Hi,
I'm using elasticsearch 1.6.
while trying to make an aggregation query I've noticed i have a pretty large glitch in my results, after some investigation, I've seen that when the of the aggregation is too long (not sure how long around 200-400 characters), the query just ignores it in the aggregation and still, counts it in the doc count.
Is there any fix or workaround for this issue?
Hi,
can you post and example of your query along with what response you get and what you would expect as a response instead?
Hi,
I've recreated something similar on my local machine
ive started a new index;
posted the following data to http://localhost:9200/test/testtype/2 :
{"gtype":"test1", "content":"testtesttesttesttesttesttesttesttesttesttesttesttesttesttesttesttesttesttesttesttesttesttesttesttesttesttesttesttesttesttesttesttesttesttesttesttesttesttesttesttesttesttesttesttesttesttesttesttesttesttesttesttesttesttesttesttesttesttesttesttesttesttesttesttesttesttesttesttesttesttesttesttesttesttesttesttesttesttesttesttesttesttesttesttesttesttesttesttesttesttesttesttesttesttesttesttesttesttesttesttesttesttesttesttesttesttesttesttesttesttesttesttesttesttesttesttesttesttesttesttesttesttesttesttesttesttesttesttesttesttesttesttesttesttesttesttesttesttesttesttesttesttesttesttesttesttesttesttesttesttesttesttesttesttesttesttesttesttesttesttesttesttesttesttesttesttest" }
then tried this query:
GET /test/_search
{
"size": 0,
"aggs": {
"agg1": {
"terms": {
"field": "content",
"size": 3000,
"order": {
"_count": "desc"
}
}
}
}
}
and got this result:
{
"took": 4,
"timed_out": false,
"_shards": {
"total": 5,
"successful": 5,
"failed": 0
},
"hits": {
"total": 1,
"max_score": 0,
"hits": []
},
"aggregations": {
"agg1": {
"doc_count_error_upper_bound": 0,
"sum_other_doc_count": 0,
"buckets": [
{
"key": "sttesttesttesttesttesttesttesttesttesttesttesttesttesttesttesttesttesttesttesttesttesttesttesttesttesttesttesttesttesttesttesttesttesttesttesttesttesttesttest",
"doc_count": 1
},
{
"key": "testtesttesttesttesttesttesttesttesttesttesttesttesttesttesttesttesttesttesttesttesttesttesttesttesttesttesttesttesttesttesttesttesttesttesttesttesttesttesttesttesttesttesttesttesttesttesttesttesttesttesttesttesttesttesttesttesttesttesttesttesttesttesttes",
"doc_count": 1
},
{
"key": "ttesttesttesttesttesttesttesttesttesttesttesttesttesttesttesttesttesttesttesttesttesttesttesttesttesttesttesttesttesttesttesttesttesttesttesttesttesttesttesttesttesttesttesttesttesttesttesttesttesttesttesttesttesttesttesttesttesttesttesttesttesttesttestte",
"doc_count": 1
}
]
}
}
}
which doesn't make sence.
Hi Boris,
thats a funky bug! I can reproduce this with ES 1.6, 1.7 and also 2.3.1. I might be missing something obvious but this looks so strange that I would ask you to open a github issue for this with the above reproduction.
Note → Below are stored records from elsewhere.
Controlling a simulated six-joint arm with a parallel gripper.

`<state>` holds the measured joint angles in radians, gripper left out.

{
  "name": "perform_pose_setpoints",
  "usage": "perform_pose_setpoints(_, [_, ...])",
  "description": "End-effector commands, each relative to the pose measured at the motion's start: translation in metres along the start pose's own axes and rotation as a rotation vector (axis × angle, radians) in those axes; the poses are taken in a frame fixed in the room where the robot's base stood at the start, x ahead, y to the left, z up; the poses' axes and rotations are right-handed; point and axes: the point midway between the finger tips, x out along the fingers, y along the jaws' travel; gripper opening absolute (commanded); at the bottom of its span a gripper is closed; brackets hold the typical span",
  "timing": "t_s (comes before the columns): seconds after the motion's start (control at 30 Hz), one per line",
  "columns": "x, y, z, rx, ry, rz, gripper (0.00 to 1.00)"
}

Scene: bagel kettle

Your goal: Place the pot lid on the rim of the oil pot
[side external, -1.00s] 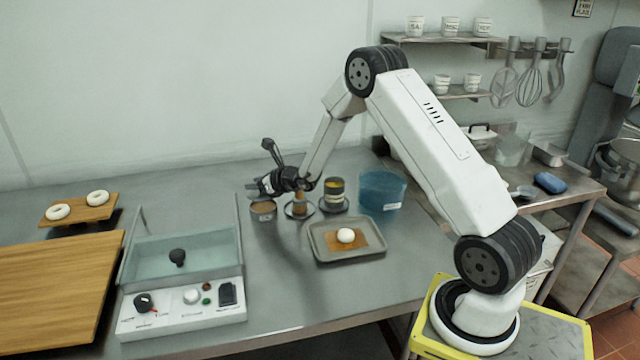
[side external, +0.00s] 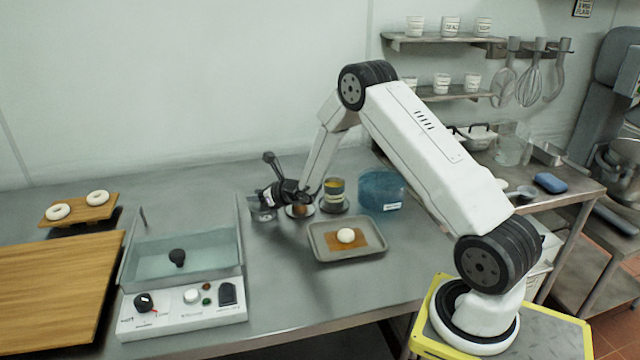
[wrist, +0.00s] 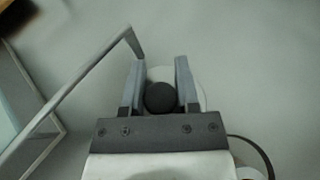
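The pot lid, a pale disc with a round black knob (wrist: 160,97), shows between my fingers in the wrist view. My gripper (wrist: 160,75) has one finger on each side of the knob and looks shut on it. In the side view my gripper (side external: 264,198) is low over the small oil pot (side external: 263,215), at the back middle of the steel table. The lid is at or just above the pot's rim; the gripper hides whether they touch. The pot is hidden under the lid in the wrist view.
A grey tray (side external: 322,251) holds a white ball. The glass-walled kettle (side external: 150,252) is at front left, with free table between.

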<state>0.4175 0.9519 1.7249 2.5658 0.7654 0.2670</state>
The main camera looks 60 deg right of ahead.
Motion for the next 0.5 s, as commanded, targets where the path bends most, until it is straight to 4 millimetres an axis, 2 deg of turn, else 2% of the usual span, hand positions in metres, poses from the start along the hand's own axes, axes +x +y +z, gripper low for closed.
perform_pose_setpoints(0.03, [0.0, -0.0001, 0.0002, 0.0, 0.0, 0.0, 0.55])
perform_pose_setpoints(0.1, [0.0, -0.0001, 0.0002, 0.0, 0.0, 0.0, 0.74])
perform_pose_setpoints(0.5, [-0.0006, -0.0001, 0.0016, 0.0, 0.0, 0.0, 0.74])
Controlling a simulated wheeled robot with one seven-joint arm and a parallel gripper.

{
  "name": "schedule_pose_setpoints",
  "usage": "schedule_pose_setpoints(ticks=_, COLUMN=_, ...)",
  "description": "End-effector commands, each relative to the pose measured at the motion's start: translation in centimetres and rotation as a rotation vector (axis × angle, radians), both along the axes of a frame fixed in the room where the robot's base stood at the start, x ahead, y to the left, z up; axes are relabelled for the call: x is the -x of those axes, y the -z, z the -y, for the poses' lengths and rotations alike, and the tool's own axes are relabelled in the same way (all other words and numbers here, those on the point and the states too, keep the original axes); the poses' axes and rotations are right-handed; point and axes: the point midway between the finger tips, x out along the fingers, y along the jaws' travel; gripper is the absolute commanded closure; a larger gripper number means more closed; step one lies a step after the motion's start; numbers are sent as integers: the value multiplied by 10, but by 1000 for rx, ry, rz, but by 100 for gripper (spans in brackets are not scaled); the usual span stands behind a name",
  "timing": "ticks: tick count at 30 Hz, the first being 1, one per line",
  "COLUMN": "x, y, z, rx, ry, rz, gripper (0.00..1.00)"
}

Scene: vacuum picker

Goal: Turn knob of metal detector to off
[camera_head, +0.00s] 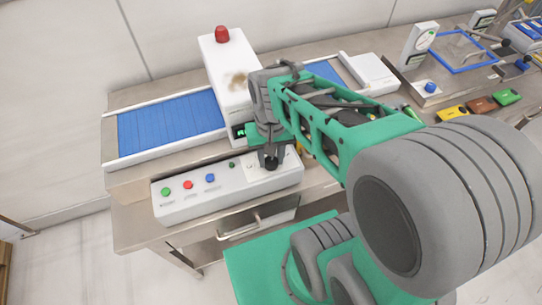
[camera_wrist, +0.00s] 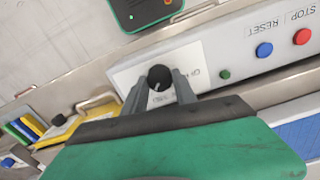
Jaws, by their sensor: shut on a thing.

A well no bug, I found the problem. The Standard Analyzer that is used when you don't specify an explicit string mapping is the culprit: if you look at https://www.elastic.co/guide/en/elasticsearch/reference/current/analysis-standard-analyzer.html you can see that the parameter max_token_length
will split your term at 255 characters by default. So for your long string you get several tokens that all go to different buckets.